• What the task requires
Output every line below without omitting or altering anything.

• Data section

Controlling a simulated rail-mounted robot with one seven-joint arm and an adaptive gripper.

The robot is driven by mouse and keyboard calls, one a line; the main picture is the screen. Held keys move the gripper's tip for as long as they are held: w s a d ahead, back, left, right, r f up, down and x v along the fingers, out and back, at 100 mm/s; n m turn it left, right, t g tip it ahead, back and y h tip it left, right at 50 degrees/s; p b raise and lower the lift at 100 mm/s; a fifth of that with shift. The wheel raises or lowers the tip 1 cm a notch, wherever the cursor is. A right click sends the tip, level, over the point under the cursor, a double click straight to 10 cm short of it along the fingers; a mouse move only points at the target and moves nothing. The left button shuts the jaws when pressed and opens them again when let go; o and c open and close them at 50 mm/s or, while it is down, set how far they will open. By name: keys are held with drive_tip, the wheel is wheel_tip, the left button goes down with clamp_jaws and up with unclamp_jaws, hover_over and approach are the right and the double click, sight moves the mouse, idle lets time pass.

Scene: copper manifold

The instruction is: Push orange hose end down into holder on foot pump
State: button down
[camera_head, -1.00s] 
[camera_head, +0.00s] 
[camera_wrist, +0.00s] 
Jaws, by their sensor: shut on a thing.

• Response to the task
Controlling a simulated rail-mounted robot with one seven-joint arm and an adaptive gripper.

The robot is driven by mouse and keyboard calls, one a line; the main picture is the screen. Held keys move the gripper's tip for as long as they are held: w s a d ahead, back, left, right, r f up, down and x v along the fingers, out and back, at 100 mm/s; n m turn it left, right, t g tip it ahead, back and y h tip it left, right at 50 degrees/s; p b raise and lower the lift at 100 mm/s; a fifth of that with shift. The wheel raises or lowers the tip 1 cm a notch, wherever the cursor is. A right click sends the tip, level, over the point under the cursor, a double click straight to 10 cm short of it along the fingers; a mouse move only points at the target and moves nothing. The left button shuts the jaws when pressed and opens them again when let go; o and c open and close them at 50 mm/s or, while it is down, set how far they will open. By name: keys are held with drive_tip, the wheel is wheel_tip, the left button goes down with clamp_jaws and up with unclamp_jaws, hover_over and approach are the right and the double click, sight moves the mouse, idle lets time pass.

Scene: copper manifold

The instruction is: Push orange hose end down into holder on foot pump
State: button down
[camera_head, -1.00s] 
[camera_head, +0.00s] 
[camera_wrist, +0.00s] 
Jaws, by their sensor: shut on a thing.

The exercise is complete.